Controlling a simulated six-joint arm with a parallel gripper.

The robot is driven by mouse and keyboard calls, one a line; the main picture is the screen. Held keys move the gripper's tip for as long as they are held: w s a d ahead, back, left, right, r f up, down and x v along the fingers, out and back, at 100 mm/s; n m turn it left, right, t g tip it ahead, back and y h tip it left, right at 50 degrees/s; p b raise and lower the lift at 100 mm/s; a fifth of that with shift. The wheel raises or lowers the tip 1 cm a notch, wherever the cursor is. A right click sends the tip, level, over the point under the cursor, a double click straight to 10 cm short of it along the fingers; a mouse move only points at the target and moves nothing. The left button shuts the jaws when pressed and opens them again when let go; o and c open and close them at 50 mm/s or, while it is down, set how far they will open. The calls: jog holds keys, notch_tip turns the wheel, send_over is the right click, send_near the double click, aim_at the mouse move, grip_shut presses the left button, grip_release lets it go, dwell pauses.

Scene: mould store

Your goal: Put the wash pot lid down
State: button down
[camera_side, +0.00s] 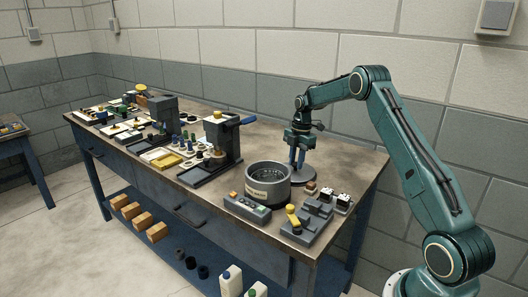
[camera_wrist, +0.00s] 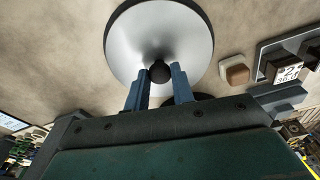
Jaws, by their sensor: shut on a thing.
* * * * * * *
## Given instruction:
Write out, please, the lines of the listing above from the one with "Scene: mould store" through the very last, exactly as given and with no pictures.

## Response:
Scene: mould store

Your goal: Put the wash pot lid down
State: button down
[camera_side, +0.00s] 
[camera_wrist, +0.00s] 
Jaws, by their sensor: shut on a thing.

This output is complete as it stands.